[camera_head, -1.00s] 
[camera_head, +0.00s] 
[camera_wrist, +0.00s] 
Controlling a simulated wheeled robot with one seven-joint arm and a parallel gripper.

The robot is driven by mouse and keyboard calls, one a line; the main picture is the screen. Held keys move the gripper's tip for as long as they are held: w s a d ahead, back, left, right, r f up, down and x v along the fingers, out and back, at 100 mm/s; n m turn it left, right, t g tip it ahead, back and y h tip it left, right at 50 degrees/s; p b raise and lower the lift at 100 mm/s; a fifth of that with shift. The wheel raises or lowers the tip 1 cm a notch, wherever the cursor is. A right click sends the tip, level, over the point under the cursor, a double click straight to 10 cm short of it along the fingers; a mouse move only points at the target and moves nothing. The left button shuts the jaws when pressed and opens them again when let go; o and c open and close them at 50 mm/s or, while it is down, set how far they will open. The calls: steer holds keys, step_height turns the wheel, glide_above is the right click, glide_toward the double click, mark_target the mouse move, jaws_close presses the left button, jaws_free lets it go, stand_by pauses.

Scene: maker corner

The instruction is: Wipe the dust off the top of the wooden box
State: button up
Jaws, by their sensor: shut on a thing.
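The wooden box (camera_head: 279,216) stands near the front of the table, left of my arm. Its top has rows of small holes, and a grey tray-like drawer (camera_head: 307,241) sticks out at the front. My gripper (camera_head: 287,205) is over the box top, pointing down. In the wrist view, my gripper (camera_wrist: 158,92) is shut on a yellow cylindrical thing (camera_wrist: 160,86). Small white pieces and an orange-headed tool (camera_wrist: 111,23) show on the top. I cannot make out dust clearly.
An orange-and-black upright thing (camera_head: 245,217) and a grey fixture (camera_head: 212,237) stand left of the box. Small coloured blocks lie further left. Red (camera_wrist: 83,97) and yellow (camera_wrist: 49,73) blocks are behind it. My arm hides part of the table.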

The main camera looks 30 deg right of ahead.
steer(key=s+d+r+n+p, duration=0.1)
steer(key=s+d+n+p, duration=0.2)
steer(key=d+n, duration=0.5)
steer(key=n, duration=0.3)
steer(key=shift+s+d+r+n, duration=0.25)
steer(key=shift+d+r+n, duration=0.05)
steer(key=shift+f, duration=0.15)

· · · ·

Copy out the listing above, line by line and exactly, from its first line to the line holding "Controlling a simulated", inclusive.

WRITTEN REPLY:
[camera_head, -1.00s] 
[camera_head, +0.00s] 
[camera_wrist, +0.00s] 
Controlling a simulated wheeled robot with one seven-joint arm and a parallel gripper.

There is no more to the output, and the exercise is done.